What needs to be done:
Find "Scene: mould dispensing" in the data, then restate the line it sits in and every later line word for word, ending with the last line.

Supplied material:
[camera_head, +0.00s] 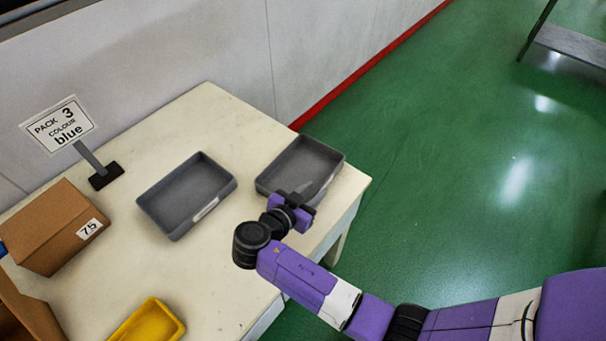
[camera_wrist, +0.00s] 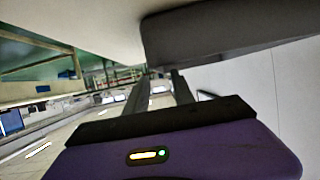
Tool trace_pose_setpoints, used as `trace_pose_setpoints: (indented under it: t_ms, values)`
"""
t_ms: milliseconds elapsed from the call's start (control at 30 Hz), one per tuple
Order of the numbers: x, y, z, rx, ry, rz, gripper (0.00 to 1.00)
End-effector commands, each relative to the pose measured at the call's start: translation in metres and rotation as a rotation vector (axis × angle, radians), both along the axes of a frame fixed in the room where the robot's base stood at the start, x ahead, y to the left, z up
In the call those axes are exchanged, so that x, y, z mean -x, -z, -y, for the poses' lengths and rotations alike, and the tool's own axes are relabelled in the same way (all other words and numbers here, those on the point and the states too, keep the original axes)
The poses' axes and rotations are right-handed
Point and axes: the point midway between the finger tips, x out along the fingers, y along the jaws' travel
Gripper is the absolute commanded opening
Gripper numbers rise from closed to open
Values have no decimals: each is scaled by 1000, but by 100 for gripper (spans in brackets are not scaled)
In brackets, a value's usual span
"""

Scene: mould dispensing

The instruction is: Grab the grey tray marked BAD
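Two grey trays stand on the cream table. One tray (camera_head: 187,195) is at the middle, with a pale label on its front right wall, too small to read. The other tray (camera_head: 304,160) is at the table's right end; no BAD marking is legible, and my arm covers part of its near side. My gripper (camera_head: 303,187) is at this right tray's near rim. In the wrist view, my gripper (camera_wrist: 163,76) shows two fingers apart with an empty-looking gap, close to a grey tray's wall (camera_wrist: 230,35). Whether they touch it cannot be told.
A wall (camera_head: 180,55) runs behind. Green floor (camera_head: 430,160) lies open to the right.

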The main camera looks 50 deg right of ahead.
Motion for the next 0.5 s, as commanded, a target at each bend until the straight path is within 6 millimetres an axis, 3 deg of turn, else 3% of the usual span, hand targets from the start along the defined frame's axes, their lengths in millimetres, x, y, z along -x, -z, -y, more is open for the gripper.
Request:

Output for this exercise:
Scene: mould dispensing

The instruction is: Grab the grey tray marked BAD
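Two grey trays stand on the cream table. One tray (camera_head: 187,195) is at the middle, with a pale label on its front right wall, too small to read. The other tray (camera_head: 304,160) is at the table's right end; no BAD marking is legible, and my arm covers part of its near side. My gripper (camera_head: 303,187) is at this right tray's near rim. In the wrist view, my gripper (camera_wrist: 163,76) shows two fingers apart with an empty-looking gap, close to a grey tray's wall (camera_wrist: 230,35). Whether they touch it cannot be told.
A wall (camera_head: 180,55) runs behind. Green floor (camera_head: 430,160) lies open to the right.

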The main camera looks 50 deg right of ahead.
Motion for the next 0.5 s, as commanded, a target at each bend until the straight path is within 6 millimetres an axis, 3 deg of turn, else 3% of the usual span, hand targets from the start along the defined frame's axes, their lengths in millimetres, x, y, z along -x, -z, -y, more is open for the gripper.
Request:

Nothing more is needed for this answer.